31 March 2014
Ancient pollen reveals how humans shaped forests
A new study of pollen samples from tropical forests in southeast Asia suggests humans have shaped these landscapes for thousands of years, finding signs of imported seeds, plants cultivated for food, and land clearance as early as 11,000 years ago - around the end of the last Ice Age.
Researchers led by palaeo-ecologist Chris Hunt, of Queen's University, Belfast, analysed existing data and examined samples from Borneo, Sumatra, Java, Thailand and Vietnam.
Pollen offers an important key for unlocking the history of human activity. It can survive for thousands of years in the right conditions, and paint a picture of vegetation over time.

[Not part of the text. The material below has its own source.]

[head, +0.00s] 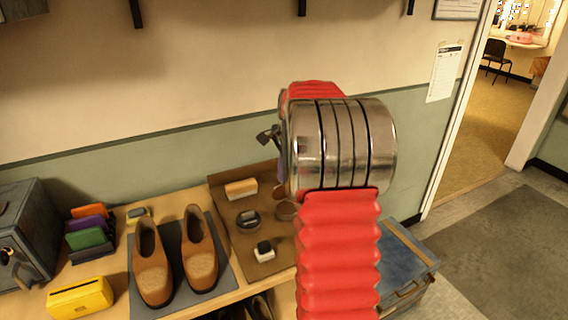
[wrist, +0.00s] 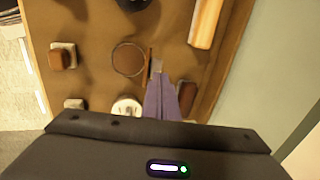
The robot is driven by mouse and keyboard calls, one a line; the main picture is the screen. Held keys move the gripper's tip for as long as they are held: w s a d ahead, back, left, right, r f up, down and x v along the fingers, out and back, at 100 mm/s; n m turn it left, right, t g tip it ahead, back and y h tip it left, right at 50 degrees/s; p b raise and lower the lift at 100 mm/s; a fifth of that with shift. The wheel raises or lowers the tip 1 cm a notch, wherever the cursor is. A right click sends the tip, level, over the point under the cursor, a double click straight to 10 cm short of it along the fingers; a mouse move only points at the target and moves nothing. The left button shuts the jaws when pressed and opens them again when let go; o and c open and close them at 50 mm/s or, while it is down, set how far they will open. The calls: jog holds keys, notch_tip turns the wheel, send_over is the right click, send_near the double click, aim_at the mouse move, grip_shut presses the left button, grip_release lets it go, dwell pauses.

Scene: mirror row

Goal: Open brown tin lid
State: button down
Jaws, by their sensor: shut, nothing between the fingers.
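The round brown tin (wrist: 129,59) sits on the brown mat in the wrist view. A thin brown piece that looks like its lid (wrist: 149,66), seen nearly edge-on, stands up at the tin's right rim. My gripper (wrist: 157,69) has its purple fingers together and empty, with the tips right beside this piece; I cannot tell if they touch it. In the head view the tin (head: 287,209) shows just left of my arm, and my fingers are mostly hidden behind the arm.
The mat (head: 262,262) also holds a brush (head: 241,188), a dark round tin (head: 248,219) and a small dauber (head: 264,251). Brown shoes (head: 151,263) stand to the left, with a yellow box (head: 80,298) further left. A wall runs behind the bench.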

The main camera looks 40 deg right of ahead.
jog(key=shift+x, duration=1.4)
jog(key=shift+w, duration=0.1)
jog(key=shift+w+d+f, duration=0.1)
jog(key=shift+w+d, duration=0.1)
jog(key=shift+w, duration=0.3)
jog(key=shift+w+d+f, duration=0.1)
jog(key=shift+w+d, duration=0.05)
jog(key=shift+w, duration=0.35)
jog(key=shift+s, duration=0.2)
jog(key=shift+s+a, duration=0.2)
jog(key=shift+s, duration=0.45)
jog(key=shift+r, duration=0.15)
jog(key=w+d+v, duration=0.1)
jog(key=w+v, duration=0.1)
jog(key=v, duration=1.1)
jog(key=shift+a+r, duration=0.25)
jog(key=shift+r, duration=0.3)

In the Kelabit Highlands of Borneo, for example, pollen samples dated to about 6,500 years ago contain abundant evidence of fire. Scientists know that specific weeds and trees that flourish in charred ground would typically emerge in the wake of naturally occurring or accidental blazes, but what Hunt's team found instead was evidence of fruit trees. "This indicates that the people who inhabited the land intentionally cleared it of forest vegetation and planted sources of food in its place. It has long been believed that the rainforests of the Far East were virgin wildernesses, where human impact has been minimal," Hunt says.
This kind of research could also present powerful information for people who live in these forests today. According to Hunt, "Laws in several countries in Southeast Asia do not recognise the rights of indigenous forest dwellers on the grounds that they are nomads who leave no permanent mark on the landscape." The long history of forest management traced by this study, he says, offers these groups "a new argument in their case against eviction."